AP system properties: (a) Live nodes always return answers — TRUE. (b) Eventually consistent after partitions heal — TRUE. (c) Can execute 2PC during partition — FALSE (2PC requires all nodes).
CP system properties: (a) Provides serializable consistency — TRUE. (b) Can tolerate partitions and recover — TRUE. (c) Replicas can answer during partition — FALSE (availability is sacrificed).

Example (Endterm 2022 Q4.2): "The only solution to ensure consistency during network partition is to refuse answering user requests." — Agree. By the CAP theorem, if you want consistency (C) during a partition (P), you must sacrifice availability (A), meaning the system must refuse some requests.

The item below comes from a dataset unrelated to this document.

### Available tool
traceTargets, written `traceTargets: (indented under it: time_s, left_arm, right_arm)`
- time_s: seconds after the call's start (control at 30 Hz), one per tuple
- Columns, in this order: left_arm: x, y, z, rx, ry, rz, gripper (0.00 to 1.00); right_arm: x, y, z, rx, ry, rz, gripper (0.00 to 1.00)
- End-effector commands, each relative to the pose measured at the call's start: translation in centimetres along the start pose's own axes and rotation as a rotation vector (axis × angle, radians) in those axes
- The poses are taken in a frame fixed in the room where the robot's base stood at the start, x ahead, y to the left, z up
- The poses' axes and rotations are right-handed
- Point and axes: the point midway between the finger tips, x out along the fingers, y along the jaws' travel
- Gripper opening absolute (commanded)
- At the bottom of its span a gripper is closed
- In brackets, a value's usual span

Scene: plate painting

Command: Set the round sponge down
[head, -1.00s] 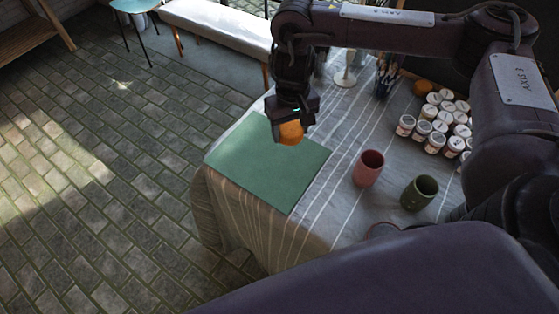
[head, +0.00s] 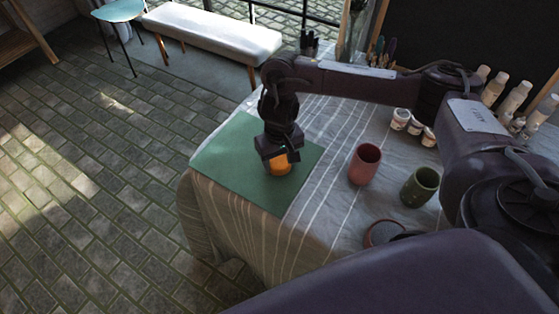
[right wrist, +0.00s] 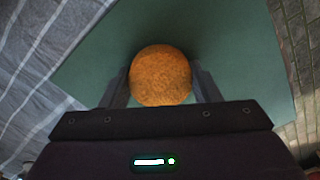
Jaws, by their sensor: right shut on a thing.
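The round orange sponge (head: 279,165) is at my right gripper (head: 279,160), over the green mat (head: 235,168) on the table. The right wrist view shows the sponge (right wrist: 160,76) between the two dark fingers of my right gripper (right wrist: 160,88), which is shut on it. The sponge looks at or very close to the mat; I cannot tell if it touches. The gripper covers the sponge's upper side in the head view. My left gripper is not in view.
A red cup (head: 364,164) and a dark green cup (head: 420,187) stand right of the mat. Several white-lidded jars (head: 401,119) and bottles (head: 494,88) stand farther back. Bare striped cloth (head: 325,205) lies between mat and cups.

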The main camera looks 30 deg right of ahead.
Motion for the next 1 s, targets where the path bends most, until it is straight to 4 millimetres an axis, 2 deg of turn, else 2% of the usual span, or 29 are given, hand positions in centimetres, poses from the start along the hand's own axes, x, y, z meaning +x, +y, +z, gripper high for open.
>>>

6. Conflict Serializability (Precedence / Conflict Graph) Very High

END 2020 Q4.3 • 2022 Q4.3 • 2023 Q2 • 2024 Q2 | RES 2022 Q4.3

Given a schedule of concurrent transactions with read/write operations, draw the conflict (precedence) graph and determine whether the schedule is conflict-serializable. If there is a cycle, it is NOT conflict-serializable.

Methods to Solve

Identify conflicting operations: Two operations conflict if they are from different transactions, access the same data item, and at least one is a write. The three conflict types: R-W, W-R, W-W.
Build the precedence graph: Create a node for each transaction. For every pair of conflicting operations, draw an edge from T_i → T_j if T_i's operation comes first in the schedule.
Check for cycles: If the graph has a cycle, the schedule is NOT conflict-serializable. If acyclic, it IS conflict-serializable, and any topological sort gives a valid serial order.
Systematic approach: Go through the schedule left-to-right. For each write w_i(X), find all later r_j(X) or w_j(X) where j ≠ i ⇒ edge i → j. For each read r_i(X), find all later w_j(X) where j ≠ i ⇒ edge i → j.
State the conclusion clearly: "The schedule is (not) conflict-serializable because the precedence graph is (a)cyclic." If acyclic, give the equivalent serial order.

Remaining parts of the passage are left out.